If the output meets your expectations, i.e. no indentation, single quotes around all values and always a space character before and after =, I'd probably make these minor changes:

  • One read command (with -p if supported) for all variables. It's easier to edit all values at once (space/tab separated).
  • One sed call, already mentioned in the previous answer
  • Replace .* with ^[[:blank:]]* to only match spaces or tabs at the beginning of the line
  • Use lowercase variable names for local variables for consistency

read -p "Please enter mass, Teff, L, X, Z, directory number: " mass teff l x z d_number

sed -i \
  -e "s/^[[:blank:]]*\(RSP_mass\).*/\1 = '$mass'/i" \
  -e "s/^[[:blank:]]*\(RSP_Teff\).*/\1 = '$teff'/i" \
  -e "s/^[[:blank:]]*\(RSP_L\).*/\1 = '$l'/i" \
  -e "s/^[[:blank:]]*\(RSP_X\).*/\1 = '$x'/i" \
  -e "s/^[[:blank:]]*\(RSP_Z\).*/\1 = '$z'/i" \
  -e "s/^[[:blank:]]*\(log_directory\).*/\1 = 'LOGS_$d_number'/i" \
  -e "s/^[[:blank:]]*\(photo_directory\).*/\1 = 'photos_$d_number'/i" \
  "$MESA_INLIST"
Freddy
  • 25,565
  • Hi there, what if I want the output to keep the same indentation as the original file and a space character always before and after =? – thecep1 May 18 '20 at 01:35
  • To "catch" the whitespace, move the opening \( to the beginning of the match, i.e. -e "s/^\([[:blank:]]*RSP_mass\).*/\1 = '$mass'/i" \. You're already adding a space character before and after = in your replacement (more consistent than in the input file). – Freddy May 18 '20 at 01:46
  • Thank you so much! – thecep1 May 18 '20 at 01:59
0

I don't think that you want the single quotes around any of the replacement variables other than 'LOGS_$d_number' and 'photos_$d_number' The rest of the variables appear to be numbers, and putting single quotes around them will probably make them into strings which will, at the very best, reduce the speed of your calculations, or (depending on the language you're using) cause a variable type mismatch. I'm presuming that the purpose of the '...d0' subscript is to force the values to be double floats.

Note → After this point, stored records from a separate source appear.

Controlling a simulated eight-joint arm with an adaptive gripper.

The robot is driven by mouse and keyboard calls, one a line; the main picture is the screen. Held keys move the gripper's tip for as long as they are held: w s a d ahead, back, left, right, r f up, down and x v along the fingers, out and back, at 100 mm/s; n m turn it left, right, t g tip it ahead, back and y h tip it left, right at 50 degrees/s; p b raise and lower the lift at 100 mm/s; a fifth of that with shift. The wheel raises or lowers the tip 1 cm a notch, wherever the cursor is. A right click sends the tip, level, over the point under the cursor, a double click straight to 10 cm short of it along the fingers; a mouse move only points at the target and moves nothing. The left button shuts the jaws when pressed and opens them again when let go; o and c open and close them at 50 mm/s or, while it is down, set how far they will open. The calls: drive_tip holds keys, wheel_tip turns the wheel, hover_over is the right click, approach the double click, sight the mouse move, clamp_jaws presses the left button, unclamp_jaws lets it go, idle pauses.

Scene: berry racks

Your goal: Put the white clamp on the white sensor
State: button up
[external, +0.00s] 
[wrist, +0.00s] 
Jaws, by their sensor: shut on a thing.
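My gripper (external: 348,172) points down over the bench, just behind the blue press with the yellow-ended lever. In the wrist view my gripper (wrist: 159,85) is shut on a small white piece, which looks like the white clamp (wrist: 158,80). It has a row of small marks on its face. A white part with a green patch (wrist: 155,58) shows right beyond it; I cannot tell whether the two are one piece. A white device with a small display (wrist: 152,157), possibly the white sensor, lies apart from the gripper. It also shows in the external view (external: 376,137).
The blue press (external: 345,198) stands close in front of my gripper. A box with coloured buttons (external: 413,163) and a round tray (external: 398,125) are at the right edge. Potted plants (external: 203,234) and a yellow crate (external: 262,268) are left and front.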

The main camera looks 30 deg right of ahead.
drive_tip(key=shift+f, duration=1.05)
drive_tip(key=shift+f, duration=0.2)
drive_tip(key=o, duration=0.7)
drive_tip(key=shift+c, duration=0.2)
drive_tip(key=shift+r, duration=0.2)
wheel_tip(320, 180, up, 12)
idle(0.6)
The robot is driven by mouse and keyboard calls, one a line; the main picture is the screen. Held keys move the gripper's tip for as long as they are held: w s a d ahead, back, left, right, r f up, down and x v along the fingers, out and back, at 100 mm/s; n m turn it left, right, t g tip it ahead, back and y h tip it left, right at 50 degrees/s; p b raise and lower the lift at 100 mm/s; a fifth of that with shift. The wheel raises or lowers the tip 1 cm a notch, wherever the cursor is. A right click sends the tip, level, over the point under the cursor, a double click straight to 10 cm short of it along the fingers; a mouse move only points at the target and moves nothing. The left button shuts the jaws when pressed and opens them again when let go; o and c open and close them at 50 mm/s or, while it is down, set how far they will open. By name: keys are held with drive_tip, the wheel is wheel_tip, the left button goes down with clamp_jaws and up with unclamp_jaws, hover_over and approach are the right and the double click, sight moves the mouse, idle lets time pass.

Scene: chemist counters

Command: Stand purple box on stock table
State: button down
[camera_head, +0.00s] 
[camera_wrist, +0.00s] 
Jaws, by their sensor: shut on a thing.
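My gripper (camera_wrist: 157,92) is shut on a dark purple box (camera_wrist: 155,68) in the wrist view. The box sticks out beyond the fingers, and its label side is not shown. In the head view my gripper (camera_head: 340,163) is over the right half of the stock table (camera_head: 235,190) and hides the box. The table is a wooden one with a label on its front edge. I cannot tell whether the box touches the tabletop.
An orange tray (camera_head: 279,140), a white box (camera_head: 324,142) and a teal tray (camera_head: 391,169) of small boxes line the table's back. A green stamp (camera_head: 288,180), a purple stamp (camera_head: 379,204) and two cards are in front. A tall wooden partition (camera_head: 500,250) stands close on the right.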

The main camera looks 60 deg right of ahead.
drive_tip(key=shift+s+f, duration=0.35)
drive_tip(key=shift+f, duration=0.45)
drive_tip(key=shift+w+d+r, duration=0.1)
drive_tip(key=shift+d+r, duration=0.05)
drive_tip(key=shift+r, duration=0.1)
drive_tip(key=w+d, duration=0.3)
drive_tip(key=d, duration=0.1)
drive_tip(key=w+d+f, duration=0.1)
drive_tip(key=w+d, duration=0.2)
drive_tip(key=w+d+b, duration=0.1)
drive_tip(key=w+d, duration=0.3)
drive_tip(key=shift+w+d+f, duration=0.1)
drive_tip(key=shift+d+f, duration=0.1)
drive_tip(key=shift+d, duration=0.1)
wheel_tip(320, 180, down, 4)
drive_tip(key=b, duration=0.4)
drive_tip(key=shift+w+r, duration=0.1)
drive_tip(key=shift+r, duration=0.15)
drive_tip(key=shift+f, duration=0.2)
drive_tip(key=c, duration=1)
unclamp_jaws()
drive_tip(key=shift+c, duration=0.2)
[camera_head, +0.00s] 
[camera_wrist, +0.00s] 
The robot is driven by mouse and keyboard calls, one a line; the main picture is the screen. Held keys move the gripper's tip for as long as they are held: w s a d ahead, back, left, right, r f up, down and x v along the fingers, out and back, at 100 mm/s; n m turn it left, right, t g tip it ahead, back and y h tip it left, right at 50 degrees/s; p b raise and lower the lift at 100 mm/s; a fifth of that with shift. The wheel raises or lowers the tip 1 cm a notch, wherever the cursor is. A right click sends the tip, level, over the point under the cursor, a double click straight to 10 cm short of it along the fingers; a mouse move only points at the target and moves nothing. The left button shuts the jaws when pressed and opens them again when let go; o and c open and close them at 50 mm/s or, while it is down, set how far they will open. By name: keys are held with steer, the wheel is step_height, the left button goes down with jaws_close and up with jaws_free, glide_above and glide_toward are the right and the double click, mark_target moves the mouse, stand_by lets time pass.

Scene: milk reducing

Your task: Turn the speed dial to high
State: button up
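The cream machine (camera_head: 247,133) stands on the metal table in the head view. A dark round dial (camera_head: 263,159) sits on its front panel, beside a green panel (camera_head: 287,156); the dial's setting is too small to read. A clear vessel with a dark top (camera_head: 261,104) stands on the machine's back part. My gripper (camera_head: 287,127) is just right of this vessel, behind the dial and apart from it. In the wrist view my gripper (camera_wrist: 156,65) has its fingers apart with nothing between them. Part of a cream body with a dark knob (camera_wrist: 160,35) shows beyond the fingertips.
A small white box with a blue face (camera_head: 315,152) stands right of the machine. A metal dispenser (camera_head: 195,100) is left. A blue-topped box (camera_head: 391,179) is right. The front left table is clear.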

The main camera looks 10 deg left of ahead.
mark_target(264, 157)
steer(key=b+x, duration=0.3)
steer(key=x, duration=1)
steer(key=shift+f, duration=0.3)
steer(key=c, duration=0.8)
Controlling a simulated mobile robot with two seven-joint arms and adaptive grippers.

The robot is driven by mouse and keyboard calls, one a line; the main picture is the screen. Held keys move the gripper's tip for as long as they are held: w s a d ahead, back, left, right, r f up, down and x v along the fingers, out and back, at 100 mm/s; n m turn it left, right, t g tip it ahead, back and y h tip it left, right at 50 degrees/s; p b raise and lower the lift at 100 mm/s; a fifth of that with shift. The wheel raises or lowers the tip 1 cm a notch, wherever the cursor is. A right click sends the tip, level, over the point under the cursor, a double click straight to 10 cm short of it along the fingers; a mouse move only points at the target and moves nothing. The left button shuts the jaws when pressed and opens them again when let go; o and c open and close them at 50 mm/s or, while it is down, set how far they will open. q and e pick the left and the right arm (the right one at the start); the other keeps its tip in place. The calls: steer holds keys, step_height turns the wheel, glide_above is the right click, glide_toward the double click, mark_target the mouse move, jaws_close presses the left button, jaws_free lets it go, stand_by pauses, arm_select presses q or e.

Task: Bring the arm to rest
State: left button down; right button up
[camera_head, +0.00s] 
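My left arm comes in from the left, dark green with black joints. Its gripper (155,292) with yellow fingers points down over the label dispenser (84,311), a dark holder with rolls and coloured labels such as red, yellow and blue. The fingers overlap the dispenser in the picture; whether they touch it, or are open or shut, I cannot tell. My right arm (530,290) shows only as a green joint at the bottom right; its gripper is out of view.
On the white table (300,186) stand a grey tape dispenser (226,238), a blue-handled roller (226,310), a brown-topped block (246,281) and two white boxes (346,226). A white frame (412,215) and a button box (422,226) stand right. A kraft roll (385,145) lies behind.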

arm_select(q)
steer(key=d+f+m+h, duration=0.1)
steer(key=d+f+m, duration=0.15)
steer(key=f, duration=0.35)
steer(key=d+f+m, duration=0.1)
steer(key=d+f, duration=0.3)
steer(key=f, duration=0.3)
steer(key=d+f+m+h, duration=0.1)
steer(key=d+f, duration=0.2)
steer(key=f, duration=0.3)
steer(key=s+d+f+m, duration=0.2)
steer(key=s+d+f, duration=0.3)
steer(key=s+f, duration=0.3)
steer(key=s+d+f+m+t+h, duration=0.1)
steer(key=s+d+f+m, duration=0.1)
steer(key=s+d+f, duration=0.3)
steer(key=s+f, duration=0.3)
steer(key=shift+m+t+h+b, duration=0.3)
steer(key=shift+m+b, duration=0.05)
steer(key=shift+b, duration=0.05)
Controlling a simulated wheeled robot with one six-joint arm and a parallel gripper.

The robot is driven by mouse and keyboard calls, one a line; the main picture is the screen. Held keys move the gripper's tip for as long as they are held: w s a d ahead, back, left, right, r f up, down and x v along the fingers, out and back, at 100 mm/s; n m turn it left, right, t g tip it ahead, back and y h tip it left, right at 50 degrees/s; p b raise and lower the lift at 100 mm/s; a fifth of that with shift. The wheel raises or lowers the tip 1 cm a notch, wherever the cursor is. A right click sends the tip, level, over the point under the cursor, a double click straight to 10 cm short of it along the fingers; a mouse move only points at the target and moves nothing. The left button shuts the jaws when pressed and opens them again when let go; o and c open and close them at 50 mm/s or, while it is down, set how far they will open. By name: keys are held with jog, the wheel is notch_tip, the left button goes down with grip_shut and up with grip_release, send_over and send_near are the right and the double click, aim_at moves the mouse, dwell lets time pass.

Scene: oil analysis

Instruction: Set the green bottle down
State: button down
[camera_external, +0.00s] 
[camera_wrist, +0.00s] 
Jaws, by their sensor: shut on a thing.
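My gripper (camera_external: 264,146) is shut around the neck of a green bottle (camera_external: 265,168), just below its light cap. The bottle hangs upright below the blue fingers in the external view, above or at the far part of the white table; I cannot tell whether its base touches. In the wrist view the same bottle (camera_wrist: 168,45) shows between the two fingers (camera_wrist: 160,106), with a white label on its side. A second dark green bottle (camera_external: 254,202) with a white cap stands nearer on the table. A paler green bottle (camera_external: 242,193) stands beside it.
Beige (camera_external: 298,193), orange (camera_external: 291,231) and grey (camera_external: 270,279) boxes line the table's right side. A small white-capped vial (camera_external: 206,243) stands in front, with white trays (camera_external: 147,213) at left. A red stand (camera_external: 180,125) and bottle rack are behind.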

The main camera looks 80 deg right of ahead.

Depending on what, exactly you're doing: Rather than reading in the variables as input once the script is running, you can simply specify them as parameters on the command line...

the_script  4.2d1  5000 1300d0 .5d0 .001d0 3

Then your script (named 'the_script', in this case) would start:

mass="$1"
teff="$2"
l="$3"
x="$4"
z="$5"
d_number="$6"

# Simple error checking
if [[ $# -lt 6 ]] ; then
  # print message to stderr with >&2  rather than standard output
  # $0 is the script filename
  echo "$0 : too few variables on the command line. We wanted 6 but got $#." >&2 
  exit 2
fi

You could also have "MESA_INLIST" be a commandline parameter rather than an exported variable.